TASK REQUIREMENTS: Your task is to quote, unchanged, only the lines from the one with "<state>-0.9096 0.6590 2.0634" through the one with "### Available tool", both ends included.

^^^^^^^^^^^^^^^^

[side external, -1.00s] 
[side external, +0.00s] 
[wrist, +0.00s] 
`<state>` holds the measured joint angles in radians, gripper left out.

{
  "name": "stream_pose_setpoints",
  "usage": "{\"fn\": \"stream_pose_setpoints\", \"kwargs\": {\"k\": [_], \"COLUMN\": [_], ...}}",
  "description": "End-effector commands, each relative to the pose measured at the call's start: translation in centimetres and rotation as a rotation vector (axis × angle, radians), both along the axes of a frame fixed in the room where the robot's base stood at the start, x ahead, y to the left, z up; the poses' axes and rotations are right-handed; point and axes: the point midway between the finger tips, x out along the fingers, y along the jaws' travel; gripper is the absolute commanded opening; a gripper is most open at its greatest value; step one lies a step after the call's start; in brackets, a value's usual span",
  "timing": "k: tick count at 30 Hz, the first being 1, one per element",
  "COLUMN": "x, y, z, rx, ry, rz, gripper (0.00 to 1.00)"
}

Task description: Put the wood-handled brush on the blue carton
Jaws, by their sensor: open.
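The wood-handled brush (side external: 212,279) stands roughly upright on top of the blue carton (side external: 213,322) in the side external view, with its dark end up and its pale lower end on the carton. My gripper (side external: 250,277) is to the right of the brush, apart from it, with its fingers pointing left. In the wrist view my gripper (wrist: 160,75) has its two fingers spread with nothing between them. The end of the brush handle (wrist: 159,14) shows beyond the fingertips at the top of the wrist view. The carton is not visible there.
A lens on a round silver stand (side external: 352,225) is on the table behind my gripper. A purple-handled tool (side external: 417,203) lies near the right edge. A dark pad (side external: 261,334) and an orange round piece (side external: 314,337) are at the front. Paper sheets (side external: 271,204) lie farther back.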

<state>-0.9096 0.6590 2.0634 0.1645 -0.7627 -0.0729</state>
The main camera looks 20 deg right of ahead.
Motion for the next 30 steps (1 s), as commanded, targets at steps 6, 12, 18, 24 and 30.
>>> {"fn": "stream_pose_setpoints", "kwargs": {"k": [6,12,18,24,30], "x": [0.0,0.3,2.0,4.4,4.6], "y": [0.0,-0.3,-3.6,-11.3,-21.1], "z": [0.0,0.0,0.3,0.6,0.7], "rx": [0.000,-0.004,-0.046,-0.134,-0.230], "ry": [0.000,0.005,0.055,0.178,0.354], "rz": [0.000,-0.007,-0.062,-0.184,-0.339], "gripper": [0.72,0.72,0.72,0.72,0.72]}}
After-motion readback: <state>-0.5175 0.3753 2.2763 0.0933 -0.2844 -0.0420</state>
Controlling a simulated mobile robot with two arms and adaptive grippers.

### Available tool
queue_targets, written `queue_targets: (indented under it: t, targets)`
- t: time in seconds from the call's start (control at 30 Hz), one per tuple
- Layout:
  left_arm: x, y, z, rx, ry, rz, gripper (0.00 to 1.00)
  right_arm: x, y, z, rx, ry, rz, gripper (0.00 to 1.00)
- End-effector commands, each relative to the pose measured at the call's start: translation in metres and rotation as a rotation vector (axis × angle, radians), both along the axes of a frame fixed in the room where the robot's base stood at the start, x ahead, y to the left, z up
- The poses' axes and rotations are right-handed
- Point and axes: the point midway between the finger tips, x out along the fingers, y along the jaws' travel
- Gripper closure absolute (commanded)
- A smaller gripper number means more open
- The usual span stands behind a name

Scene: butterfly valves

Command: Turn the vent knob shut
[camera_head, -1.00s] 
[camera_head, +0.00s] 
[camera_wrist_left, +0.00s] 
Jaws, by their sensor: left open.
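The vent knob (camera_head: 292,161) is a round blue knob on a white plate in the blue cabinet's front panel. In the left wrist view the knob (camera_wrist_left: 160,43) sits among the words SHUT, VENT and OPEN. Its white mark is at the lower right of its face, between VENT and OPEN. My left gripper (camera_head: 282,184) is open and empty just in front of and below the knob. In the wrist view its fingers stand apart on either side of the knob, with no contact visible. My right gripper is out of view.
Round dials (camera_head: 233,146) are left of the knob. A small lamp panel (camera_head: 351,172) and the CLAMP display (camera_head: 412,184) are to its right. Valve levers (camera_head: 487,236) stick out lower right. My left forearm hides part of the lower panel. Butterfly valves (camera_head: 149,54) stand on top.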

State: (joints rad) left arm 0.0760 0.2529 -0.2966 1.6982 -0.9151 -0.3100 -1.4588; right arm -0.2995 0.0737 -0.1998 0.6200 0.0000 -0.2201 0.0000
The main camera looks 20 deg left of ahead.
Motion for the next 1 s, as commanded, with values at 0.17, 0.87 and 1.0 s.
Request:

^^^^^^^^^^^^^^^^

SOLUTION:
<state>-0.9096 0.6590 2.0634 0.1645 -0.7627 -0.0729</state>
The main camera looks 20 deg right of ahead.
Motion for the next 30 steps (1 s), as commanded, targets at steps 6, 12, 18, 24 and 30.
>>> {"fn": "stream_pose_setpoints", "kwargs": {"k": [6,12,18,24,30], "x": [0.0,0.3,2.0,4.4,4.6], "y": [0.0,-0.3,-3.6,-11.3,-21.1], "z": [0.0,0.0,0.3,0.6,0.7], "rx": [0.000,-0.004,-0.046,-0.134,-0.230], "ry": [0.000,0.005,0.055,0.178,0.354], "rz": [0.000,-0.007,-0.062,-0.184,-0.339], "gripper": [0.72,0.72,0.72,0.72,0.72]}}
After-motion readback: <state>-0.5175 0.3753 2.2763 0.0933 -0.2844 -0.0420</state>
Controlling a simulated mobile robot with two arms and adaptive grippers.

### Available tool

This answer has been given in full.